What is required: Exactly and only the lines from the first entry through the line with "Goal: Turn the" should be copied, both ends included, with no pictures.

○ ○ ○ ○

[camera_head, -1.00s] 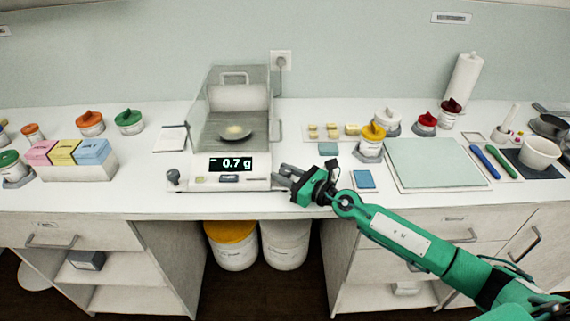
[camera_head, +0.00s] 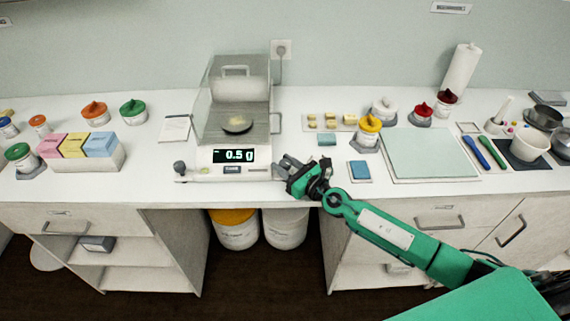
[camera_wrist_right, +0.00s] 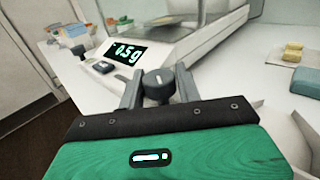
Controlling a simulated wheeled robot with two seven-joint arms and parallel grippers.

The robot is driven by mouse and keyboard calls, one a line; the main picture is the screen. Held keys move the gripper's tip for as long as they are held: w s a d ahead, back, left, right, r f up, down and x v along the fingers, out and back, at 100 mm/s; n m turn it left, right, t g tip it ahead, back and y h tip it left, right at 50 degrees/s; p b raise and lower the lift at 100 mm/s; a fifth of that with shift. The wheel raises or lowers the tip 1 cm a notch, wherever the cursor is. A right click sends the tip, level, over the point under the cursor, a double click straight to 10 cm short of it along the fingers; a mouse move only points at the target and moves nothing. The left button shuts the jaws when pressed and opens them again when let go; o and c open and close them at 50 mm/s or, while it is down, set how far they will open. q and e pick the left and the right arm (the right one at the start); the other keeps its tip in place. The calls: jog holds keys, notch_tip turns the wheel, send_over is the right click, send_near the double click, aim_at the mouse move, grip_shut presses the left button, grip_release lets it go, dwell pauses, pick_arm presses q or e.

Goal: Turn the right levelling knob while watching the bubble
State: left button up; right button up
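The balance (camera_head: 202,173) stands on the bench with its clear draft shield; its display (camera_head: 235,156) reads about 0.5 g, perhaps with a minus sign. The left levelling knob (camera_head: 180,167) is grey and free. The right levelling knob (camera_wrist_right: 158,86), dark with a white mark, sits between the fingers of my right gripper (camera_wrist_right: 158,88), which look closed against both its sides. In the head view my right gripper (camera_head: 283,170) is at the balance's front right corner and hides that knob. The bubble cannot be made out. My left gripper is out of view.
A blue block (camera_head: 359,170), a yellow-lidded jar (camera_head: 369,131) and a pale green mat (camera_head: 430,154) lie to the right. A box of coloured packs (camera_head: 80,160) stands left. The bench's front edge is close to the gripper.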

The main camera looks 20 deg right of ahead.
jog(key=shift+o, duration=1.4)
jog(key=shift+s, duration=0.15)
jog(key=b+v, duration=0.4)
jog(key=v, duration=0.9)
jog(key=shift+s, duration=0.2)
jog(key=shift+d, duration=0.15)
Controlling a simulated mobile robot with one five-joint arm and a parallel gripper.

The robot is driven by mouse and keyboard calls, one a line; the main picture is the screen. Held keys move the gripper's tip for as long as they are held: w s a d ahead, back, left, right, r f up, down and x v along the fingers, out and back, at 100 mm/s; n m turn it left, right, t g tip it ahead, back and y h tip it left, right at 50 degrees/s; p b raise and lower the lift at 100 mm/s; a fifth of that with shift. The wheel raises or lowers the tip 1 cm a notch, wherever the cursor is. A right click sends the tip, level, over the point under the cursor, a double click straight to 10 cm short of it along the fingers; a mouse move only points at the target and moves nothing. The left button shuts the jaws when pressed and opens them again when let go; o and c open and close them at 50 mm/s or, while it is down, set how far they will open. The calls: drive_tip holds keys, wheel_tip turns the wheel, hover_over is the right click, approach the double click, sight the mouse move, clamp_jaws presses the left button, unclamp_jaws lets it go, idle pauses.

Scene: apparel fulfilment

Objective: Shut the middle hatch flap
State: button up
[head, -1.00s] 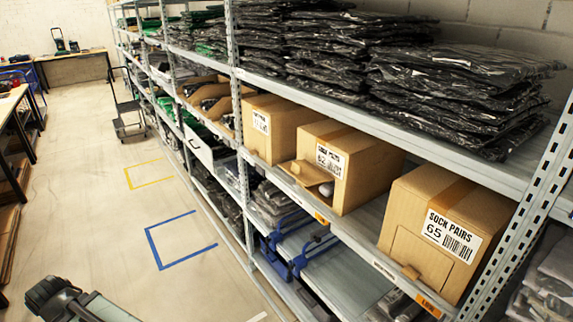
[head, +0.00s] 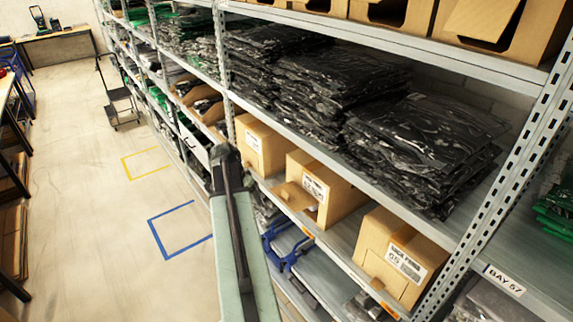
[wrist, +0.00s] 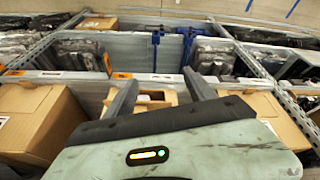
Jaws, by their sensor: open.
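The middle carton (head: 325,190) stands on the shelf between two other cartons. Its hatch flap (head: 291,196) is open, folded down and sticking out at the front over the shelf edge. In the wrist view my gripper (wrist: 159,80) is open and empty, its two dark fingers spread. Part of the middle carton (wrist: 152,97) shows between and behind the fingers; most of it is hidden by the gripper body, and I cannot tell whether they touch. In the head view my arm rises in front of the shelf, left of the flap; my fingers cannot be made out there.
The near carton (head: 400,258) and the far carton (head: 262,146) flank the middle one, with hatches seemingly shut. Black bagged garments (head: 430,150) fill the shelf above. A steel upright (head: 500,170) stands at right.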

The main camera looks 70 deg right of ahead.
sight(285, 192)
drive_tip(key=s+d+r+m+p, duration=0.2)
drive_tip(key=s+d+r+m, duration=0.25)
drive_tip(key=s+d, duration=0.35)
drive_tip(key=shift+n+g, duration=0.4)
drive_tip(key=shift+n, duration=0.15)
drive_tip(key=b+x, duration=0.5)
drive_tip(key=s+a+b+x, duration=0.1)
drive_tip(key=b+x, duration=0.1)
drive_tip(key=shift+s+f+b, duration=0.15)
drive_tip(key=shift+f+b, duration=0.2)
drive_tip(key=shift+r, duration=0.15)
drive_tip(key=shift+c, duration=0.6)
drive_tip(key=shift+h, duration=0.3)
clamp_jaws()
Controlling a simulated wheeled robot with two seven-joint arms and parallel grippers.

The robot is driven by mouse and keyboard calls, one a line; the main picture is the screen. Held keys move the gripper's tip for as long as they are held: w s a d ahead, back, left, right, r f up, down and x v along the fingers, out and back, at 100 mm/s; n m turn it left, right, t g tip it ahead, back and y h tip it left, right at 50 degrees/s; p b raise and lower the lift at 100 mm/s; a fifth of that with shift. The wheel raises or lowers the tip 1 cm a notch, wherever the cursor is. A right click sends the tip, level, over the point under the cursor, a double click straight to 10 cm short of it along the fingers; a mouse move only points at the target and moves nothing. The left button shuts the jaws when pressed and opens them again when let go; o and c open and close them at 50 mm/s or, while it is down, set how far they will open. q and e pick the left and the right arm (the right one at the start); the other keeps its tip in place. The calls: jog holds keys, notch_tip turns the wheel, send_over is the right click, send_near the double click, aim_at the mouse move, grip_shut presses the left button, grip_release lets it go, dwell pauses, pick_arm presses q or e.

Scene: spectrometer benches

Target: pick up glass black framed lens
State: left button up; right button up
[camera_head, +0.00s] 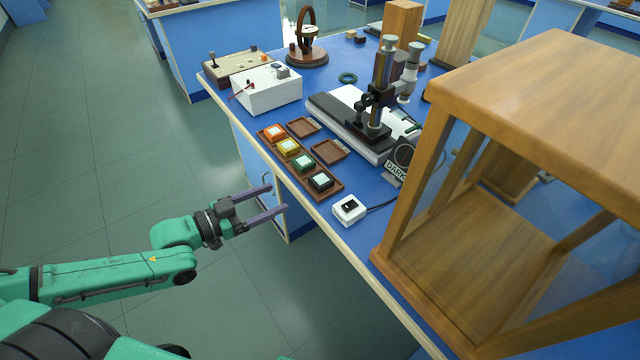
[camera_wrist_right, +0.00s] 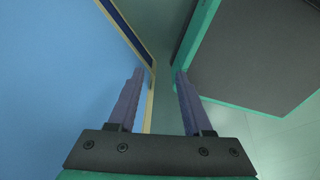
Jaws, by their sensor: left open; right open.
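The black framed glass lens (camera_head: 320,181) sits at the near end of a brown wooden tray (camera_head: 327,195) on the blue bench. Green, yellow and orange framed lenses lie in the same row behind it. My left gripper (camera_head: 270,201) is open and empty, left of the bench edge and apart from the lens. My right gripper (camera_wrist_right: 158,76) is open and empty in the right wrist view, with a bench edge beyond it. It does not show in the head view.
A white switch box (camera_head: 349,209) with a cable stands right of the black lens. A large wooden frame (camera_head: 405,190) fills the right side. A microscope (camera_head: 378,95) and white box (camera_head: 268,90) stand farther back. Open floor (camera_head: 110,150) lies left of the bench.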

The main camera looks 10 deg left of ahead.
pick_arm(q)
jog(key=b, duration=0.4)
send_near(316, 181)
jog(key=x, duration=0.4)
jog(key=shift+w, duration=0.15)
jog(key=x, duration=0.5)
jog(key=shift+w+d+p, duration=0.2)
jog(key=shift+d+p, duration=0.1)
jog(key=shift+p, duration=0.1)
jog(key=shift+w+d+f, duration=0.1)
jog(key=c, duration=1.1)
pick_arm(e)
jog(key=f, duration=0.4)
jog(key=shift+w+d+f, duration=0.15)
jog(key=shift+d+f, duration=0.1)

○ ○ ○ ○

Result of this exercise:
[camera_head, -1.00s] 
[camera_head, +0.00s] 
[camera_wrist_right, +0.00s] 
Controlling a simulated wheeled robot with two seven-joint arms and parallel grippers.

The robot is driven by mouse and keyboard calls, one a line; the main picture is the screen. Held keys move the gripper's tip for as long as they are held: w s a d ahead, back, left, right, r f up, down and x v along the fingers, out and back, at 100 mm/s; n m turn it left, right, t g tip it ahead, back and y h tip it left, right at 50 degrees/s; p b raise and lower the lift at 100 mm/s; a fifth of that with shift. The wheel raises or lowers the tip 1 cm a notch, wherever the cursor is. A right click sends the tip, level, over the point under the cursor, a double click straight to 10 cm short of it along the fingers; a mouse move only points at the target and moves nothing. The left button shuts the jaws when pressed and opens them again when let go; o and c open and close them at 50 mm/s or, while it is down, set how far they will open. q and e pick the left and the right arm (the right one at the start); the other keeps its tip in place. The calls: jog holds keys, notch_tip turns the wheel, send_over is the right click, send_near the double click, aim_at the mouse move, grip_shut presses the left button, grip_release lets it go, dwell pauses, pick_arm presses q or e.

Goal: Turn the right levelling knob while watching the bubble

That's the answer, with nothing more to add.